Apartis Thanasis (1899 – 1972)
Biography
He was born in Smyrna in 1899 and died in Athens in 1972. As a fifth-grade student at the Gymnasium of the Evangelical School of Smyrna, he took sculpture lessons from the Armenian sculptor Papazian—in whose workshop he also worked—and drawing lessons from the painter Ithakisios.
In 1919, he left for Paris to study sculpture at the École des Beaux-Arts; however, he only stayed there for two months, choosing instead the free academies: Académie Julian, under teachers M. Landowski and L.H. Bouchard, and Académie de la Grande Chaumière, under A. Bourdelle. Simultaneously, he studied at the Rodin Museum and the Louvre, earning a living by making plaster casts of commercial works.
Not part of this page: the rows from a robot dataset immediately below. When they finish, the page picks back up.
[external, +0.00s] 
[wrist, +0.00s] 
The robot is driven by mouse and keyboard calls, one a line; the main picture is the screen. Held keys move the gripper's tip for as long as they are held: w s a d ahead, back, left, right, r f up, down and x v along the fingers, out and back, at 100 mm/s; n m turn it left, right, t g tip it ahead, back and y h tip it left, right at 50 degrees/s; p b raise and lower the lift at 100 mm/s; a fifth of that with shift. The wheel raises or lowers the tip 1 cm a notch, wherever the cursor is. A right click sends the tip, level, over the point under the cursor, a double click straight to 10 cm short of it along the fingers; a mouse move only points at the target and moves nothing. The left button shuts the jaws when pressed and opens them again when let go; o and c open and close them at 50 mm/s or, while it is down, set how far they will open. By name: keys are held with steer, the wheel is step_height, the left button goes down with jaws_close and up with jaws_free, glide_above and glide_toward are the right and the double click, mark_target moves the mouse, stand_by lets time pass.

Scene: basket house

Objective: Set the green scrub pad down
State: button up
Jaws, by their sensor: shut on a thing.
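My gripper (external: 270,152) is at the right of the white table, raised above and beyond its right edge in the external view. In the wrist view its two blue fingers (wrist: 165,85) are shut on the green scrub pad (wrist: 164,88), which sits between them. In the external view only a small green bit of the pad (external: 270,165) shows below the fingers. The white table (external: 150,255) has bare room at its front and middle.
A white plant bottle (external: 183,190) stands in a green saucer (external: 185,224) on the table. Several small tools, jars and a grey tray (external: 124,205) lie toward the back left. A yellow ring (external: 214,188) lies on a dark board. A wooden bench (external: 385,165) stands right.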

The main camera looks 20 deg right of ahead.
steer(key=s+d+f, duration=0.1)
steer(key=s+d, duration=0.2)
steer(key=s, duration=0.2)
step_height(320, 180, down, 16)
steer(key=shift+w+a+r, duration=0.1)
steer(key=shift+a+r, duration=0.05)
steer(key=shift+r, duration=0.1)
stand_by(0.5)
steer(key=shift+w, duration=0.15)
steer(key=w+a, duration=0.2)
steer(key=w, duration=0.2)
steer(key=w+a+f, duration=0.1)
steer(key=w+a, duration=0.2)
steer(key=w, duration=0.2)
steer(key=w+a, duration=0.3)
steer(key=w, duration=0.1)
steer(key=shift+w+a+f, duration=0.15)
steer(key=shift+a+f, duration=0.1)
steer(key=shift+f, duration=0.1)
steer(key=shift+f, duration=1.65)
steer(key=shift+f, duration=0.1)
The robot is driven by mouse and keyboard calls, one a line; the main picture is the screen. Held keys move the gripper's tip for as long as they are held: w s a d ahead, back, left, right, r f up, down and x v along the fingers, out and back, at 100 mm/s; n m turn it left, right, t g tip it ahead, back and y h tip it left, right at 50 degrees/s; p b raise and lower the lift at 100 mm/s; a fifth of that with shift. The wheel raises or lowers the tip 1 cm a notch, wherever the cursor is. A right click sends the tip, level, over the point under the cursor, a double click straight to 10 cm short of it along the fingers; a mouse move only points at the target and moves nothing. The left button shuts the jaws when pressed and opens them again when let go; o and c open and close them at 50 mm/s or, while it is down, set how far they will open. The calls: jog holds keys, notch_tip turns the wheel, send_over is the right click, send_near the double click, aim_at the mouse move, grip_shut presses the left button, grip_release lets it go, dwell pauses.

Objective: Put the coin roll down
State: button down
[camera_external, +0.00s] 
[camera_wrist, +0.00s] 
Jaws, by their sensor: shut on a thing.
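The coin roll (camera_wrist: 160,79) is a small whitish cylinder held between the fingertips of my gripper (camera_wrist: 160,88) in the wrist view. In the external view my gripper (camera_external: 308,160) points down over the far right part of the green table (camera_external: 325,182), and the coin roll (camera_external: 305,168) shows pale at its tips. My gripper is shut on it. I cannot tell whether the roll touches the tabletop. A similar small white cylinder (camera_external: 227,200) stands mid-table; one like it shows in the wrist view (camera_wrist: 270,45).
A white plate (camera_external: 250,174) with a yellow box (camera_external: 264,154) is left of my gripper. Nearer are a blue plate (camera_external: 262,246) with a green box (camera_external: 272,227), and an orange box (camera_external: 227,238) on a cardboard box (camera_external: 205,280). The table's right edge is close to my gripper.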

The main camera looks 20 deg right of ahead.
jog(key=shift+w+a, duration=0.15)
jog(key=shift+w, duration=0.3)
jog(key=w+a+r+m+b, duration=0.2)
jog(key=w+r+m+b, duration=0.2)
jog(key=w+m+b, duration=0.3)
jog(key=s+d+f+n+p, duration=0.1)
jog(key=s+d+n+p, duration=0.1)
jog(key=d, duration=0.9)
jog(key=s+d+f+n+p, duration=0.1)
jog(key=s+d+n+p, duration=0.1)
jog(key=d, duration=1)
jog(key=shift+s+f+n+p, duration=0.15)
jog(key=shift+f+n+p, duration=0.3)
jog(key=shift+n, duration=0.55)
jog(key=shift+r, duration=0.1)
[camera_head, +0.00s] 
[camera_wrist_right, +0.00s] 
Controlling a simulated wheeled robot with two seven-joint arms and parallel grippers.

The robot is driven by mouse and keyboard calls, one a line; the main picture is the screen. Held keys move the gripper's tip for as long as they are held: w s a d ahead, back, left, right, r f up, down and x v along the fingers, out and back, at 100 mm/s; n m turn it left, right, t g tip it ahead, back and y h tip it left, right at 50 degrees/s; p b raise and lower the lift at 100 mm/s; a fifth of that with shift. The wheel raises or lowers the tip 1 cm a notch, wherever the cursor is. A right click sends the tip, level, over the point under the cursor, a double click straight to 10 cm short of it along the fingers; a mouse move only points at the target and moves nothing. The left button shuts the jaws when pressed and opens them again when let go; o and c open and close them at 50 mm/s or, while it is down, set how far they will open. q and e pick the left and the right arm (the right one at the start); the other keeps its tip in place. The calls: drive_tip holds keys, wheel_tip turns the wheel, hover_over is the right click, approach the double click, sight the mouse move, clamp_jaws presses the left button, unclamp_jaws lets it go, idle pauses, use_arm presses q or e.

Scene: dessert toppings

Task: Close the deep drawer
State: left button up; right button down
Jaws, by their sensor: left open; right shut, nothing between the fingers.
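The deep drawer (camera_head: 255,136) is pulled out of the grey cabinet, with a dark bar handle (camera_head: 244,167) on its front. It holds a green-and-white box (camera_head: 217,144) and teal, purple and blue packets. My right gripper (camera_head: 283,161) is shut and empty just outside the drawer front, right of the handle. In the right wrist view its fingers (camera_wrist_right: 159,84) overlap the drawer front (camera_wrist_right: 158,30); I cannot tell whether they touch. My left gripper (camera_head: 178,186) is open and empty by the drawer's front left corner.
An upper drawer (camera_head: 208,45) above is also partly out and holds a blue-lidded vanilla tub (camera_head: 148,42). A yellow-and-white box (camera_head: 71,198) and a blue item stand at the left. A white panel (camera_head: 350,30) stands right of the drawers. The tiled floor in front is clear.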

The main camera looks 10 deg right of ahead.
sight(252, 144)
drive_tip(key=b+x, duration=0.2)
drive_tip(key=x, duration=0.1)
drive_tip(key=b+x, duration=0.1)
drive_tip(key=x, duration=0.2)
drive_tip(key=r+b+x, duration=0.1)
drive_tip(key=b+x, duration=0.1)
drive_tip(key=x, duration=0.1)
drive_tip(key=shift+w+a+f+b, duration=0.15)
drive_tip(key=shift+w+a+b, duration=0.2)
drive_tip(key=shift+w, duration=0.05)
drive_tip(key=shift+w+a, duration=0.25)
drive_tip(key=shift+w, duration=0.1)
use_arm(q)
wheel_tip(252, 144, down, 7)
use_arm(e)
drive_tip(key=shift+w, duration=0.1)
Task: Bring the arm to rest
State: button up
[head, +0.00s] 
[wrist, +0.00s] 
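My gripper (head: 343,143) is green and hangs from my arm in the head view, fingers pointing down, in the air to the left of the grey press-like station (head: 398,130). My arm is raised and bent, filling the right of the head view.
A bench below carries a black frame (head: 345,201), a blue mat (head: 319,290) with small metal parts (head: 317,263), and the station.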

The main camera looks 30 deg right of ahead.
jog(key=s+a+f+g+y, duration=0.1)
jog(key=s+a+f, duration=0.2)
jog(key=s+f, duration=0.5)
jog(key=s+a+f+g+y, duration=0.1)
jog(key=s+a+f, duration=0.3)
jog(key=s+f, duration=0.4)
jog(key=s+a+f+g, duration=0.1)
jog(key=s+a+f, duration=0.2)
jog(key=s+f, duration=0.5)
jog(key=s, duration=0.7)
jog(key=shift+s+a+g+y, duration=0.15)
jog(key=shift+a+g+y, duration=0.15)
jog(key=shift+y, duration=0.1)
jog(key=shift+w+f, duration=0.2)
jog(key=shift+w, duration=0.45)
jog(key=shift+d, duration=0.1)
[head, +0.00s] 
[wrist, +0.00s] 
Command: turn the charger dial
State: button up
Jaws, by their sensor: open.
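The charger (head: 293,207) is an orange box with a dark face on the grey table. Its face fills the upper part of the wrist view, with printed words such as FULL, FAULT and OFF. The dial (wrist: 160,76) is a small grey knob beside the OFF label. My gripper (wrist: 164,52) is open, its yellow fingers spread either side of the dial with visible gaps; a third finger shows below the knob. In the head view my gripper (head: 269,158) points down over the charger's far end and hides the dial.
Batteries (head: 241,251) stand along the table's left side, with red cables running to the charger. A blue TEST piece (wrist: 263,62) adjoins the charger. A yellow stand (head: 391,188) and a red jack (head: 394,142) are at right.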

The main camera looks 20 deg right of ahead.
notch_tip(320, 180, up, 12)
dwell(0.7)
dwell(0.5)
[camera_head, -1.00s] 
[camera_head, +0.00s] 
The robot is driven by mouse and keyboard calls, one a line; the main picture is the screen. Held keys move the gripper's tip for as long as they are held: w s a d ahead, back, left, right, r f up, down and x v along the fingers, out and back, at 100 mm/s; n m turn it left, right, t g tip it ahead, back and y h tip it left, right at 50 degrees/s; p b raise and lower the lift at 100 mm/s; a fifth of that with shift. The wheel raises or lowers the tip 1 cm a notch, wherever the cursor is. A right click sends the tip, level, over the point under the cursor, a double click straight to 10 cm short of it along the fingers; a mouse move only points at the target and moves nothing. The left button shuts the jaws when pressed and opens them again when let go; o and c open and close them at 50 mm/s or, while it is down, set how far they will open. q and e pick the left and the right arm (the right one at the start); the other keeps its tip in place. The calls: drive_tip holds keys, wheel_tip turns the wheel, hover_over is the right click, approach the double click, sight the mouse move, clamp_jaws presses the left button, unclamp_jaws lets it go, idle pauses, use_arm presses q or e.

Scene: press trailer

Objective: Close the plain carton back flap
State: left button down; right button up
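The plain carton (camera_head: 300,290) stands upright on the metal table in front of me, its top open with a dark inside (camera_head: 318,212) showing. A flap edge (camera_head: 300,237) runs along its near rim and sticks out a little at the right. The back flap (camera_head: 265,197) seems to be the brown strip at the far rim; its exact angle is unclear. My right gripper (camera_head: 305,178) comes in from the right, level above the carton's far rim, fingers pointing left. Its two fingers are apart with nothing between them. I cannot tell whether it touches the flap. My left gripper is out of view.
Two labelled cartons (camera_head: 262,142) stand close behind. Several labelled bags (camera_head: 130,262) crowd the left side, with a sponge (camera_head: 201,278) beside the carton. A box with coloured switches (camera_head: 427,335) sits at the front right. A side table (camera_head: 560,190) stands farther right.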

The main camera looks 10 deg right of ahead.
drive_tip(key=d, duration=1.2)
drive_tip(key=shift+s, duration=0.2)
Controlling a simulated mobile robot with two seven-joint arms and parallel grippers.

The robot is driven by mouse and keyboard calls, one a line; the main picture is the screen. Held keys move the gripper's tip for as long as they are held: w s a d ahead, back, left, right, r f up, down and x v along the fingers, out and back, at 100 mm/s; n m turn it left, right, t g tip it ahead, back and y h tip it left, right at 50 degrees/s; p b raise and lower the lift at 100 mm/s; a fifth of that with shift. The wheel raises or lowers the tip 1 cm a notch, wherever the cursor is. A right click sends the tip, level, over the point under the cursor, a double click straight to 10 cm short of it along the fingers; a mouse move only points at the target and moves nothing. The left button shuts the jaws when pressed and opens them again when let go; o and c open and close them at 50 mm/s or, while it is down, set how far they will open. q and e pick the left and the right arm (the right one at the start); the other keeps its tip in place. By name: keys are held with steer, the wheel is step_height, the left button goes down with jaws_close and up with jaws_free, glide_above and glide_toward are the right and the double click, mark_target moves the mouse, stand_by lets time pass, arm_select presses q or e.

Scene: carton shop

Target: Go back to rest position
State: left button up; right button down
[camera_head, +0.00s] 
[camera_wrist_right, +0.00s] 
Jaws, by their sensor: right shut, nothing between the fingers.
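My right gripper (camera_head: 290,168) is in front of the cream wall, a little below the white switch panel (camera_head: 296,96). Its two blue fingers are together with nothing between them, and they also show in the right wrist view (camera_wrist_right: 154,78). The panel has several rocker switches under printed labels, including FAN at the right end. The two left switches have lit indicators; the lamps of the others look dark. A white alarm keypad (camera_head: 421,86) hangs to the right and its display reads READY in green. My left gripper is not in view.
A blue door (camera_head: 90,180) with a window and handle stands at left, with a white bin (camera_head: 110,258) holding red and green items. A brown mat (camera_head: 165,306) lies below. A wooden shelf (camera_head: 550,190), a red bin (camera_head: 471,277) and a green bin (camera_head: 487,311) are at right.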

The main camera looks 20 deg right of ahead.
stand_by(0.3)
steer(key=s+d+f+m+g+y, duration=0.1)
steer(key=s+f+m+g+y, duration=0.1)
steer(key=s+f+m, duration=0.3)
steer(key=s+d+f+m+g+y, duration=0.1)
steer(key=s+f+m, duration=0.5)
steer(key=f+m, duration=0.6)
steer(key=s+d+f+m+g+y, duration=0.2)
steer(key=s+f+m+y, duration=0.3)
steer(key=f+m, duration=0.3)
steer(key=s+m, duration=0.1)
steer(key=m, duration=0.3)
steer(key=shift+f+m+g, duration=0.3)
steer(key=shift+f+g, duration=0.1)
He lived in Paris for twenty years (1919–1939), where his work, influenced by Rodin and Bourdelle, was highly acclaimed. He returned to Greece in 1940; in 1959, he taught drawing at the Athens Technological Institute, and in 1961, he was unanimously elected Professor of Sculpture at the Athens School of Fine Arts, where he taught until 1969.
He was honored with distinctions by both the Greek and French states. In 1967, he was elected a corresponding member of the Sculpture Department of the French Academy of Fine Arts.
He exhibited regularly at the three annual Paris Salons from 1920 to 1939 (Salon d’Automne, Salon des Indépendants, and Salon des Tuileries), as well as in Panhellenic exhibitions in Athens. He also participated in the Venice Biennale (1950) and the Alexandria Biennale (1961).